Bundeskanzler Karl Nehammer, der den Einpeitscher für Mahrer gab, erzählte gar aus persönlichen Chats mit Blümel. (Freundschaftlicher Natur – nicht solcher, die die WKStA beschäftigen.) Auch für Mahrer fand Nehammer, den man als „Mr. 100 Prozent“ anmoderierte, lobende Worte. Etwa für das Verhandlungsgeschick, das Mahrer im Bund bei den Koalitionsverhandlungen mit den Grünen unter Beweis gestellt habe.
Nur ein einziges Mal sei Mahrer sprachlos gewesen, verriet Nehammer. Nämlich, als die grüne Verhandlerin (und damalige Wiener Vizebürgermeisterin) Birgit Hebein die „Entpolizeilichung der Polizei“ ins Koalitionspapier schreiben wollte. Die erhofften Lacher der Funktionäre blieben nicht aus.
Karl Mahrer, ein umgänglicher Menschenfreund, mit dem „jeder gut kann“ – dieses Bild sollte an dem Nachmittag noch öfter bemüht werden. (Vielleicht etwas zu oft.)

Danach gehörte die Bühne ganz Mahrer, der zu den Klängen von „Wiener Blut“ auftrat, die Liebe zu seiner Frau („I hob di liab“) und zur Partei bekundete – und die Linie der (teilweise) neuen Stadttürkisen vorgab: Man wolle „viel näher zu den Menschen“, sagte er. „Die ÖVP soll die Grätzelpartei Wiens sein“. Schaffen will man das einerseits damit, dass jedem der 248 türkisen Bezirksräte ein konkretes Grätzel zugeteilt wird. „Jeder Bewohner soll seinen Grätzelansprechpartner kennen“, so Mahrer.
Außerdem soll ein Bürgerforum eingerichtet werden – hier soll jeder, laut Mahrer unabhängig von der Parteizugehörigkeit, seine Ideen einbringen und mit berühmten Persönlichkeiten diskutieren können. Mit dabei sein soll unter anderem der frühere Bundeskanzler Wolfgang Schüssel.
Kernthema Sicherheit
Das vielleicht wichtigste Thema in Mahrers Rede: die Sicherheit. Da fühlt sich der Ex-Polizist wohl, das merkte man. Die wohlvorbereiteten Anekdoten wirkten dennoch etwas klischeehaft: Er verglich die städtische Bürokratie mit jener der alten Römer, an der schon Asterix verzweifelte (echte Fans wissen Bescheid).

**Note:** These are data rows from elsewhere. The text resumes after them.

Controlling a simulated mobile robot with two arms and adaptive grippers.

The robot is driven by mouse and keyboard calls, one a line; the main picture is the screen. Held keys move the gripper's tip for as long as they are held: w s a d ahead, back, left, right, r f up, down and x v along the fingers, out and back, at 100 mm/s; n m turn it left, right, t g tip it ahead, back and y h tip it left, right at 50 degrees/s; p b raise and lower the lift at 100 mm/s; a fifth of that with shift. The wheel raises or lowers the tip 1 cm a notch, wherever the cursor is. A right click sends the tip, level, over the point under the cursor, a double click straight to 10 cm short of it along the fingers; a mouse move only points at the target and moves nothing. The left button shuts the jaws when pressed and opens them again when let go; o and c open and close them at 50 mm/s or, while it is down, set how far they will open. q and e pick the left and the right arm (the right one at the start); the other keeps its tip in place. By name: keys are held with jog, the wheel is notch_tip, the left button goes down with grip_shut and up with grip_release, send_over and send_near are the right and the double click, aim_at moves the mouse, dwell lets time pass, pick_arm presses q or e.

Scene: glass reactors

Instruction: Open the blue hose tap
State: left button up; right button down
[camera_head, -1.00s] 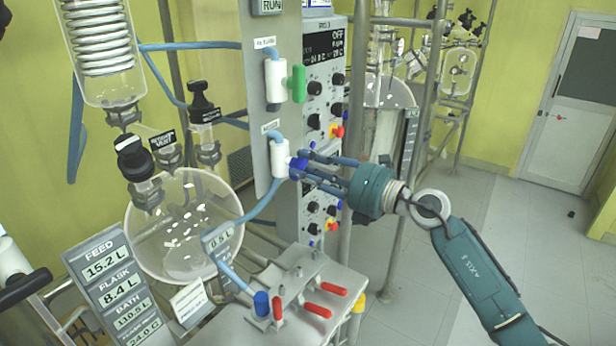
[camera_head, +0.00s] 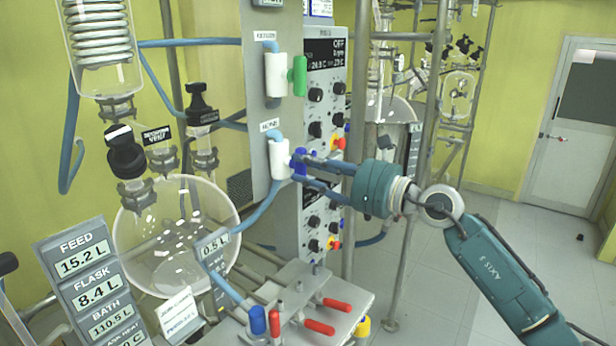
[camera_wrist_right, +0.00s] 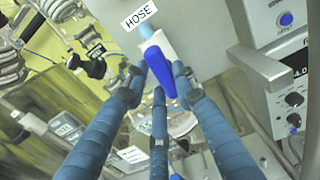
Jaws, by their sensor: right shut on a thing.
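The hose tap is a white valve body (camera_head: 280,159) with a blue handle (camera_head: 299,161), on a grey panel under a HOSE label. In the right wrist view the blue handle (camera_wrist_right: 160,69) points along the white body (camera_wrist_right: 154,45). My right gripper (camera_head: 304,170) reaches in from the right and is shut on the blue handle, its fingers on both sides of it. In the right wrist view its fingers (camera_wrist_right: 156,84) surround the handle. The fingers hide part of the handle in the head view. My left gripper is not in view.
A second white tap with a green handle (camera_head: 299,76) sits above on the same panel (camera_head: 258,110). A control box (camera_head: 324,105) with knobs stands just behind my fingers. A round glass vessel (camera_head: 160,235) is at left. Red-handled clamps (camera_head: 320,327) lie below.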

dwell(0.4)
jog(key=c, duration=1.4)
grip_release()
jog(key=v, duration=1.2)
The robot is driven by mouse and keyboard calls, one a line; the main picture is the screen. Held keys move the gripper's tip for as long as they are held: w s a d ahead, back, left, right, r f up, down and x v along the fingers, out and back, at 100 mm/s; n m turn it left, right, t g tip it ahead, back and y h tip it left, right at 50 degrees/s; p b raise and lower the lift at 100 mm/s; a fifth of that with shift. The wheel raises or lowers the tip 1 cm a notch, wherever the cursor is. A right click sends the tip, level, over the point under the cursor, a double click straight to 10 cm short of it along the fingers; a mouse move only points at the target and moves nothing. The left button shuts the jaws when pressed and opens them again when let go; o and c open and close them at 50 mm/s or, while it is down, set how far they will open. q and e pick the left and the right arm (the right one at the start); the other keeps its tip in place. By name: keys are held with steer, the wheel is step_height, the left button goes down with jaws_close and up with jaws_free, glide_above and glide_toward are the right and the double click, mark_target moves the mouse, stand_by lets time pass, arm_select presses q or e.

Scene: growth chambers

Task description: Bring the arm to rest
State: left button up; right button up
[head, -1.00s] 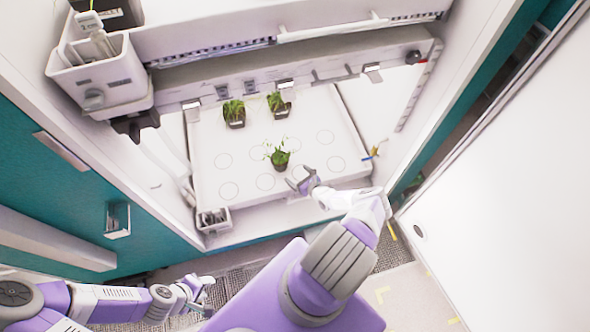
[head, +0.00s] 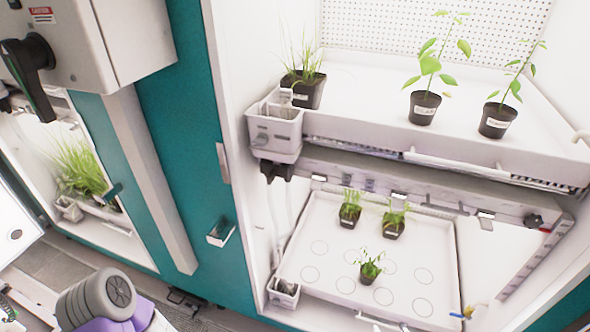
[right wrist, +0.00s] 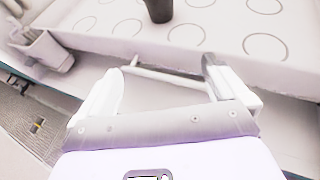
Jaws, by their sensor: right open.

Er bemühte Frau Trude, die sich nicht mehr zu Hause fühle und sich abends nicht mehr aus dem Haus traue. Und er erzählte den Fall einer somalischen Familie, die auch nach Jahren noch kein Wort Deutsch spreche, weil sie in einer „Parallelgesellschaft“ lebe.
Spätestens jetzt kam der Verdacht auf, dass den dreien noch etwas gemein ist. Etwa, dass sie erfunden sind. Letzte Botschaft vor der Wahl: Die ÖVP solle wieder mitgestalten in Wien, so Mahrer. Eine klare Koalitionsansage in Richtung SPÖ. Den meisten Delegierten gefiel es: Karl Mahrer wurde mit 94,21 Prozent gewählt.